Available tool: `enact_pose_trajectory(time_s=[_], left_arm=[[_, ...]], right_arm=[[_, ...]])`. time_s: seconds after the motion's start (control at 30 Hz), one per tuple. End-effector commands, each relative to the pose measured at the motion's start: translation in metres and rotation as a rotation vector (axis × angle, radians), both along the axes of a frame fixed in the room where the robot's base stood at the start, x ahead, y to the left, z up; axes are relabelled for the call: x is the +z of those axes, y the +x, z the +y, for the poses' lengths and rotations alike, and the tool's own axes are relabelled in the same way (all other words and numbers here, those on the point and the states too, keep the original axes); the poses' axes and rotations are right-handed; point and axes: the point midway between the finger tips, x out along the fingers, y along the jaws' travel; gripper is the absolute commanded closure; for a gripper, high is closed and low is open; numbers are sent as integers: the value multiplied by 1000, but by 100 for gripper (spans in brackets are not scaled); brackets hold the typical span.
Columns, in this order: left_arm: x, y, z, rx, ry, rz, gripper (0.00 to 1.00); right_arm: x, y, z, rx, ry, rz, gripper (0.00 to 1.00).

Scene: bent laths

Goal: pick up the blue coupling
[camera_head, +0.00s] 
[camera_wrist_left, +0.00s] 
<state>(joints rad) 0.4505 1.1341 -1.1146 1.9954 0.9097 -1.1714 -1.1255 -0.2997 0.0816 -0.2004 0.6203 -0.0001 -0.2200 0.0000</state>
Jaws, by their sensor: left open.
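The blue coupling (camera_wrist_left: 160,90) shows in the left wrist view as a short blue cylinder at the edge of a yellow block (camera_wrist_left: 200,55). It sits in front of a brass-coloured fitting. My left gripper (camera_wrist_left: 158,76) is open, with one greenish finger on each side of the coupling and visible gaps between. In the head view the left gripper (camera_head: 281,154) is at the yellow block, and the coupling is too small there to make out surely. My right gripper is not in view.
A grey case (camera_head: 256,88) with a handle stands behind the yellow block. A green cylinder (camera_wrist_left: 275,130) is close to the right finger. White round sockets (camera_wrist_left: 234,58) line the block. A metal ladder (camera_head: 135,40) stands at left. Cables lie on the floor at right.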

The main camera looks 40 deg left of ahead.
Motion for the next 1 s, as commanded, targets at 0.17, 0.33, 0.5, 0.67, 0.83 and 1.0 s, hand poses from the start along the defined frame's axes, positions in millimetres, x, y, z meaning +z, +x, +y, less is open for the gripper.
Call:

→ GIVEN TASK: Extract the lines above from the one containing "Motion for the" to the last line, both included, exactly as written.

→ OUTPUT OF THE TASK:
Motion for the next 1 s, as commanded, targets at 0.17, 0.33, 0.5, 0.67, 0.83 and 1.0 s, hand poses from the start along the defined frame's axes, positions in millimetres, x, y, z meaning +z, +x, +y, less is open for the gripper.
Call:

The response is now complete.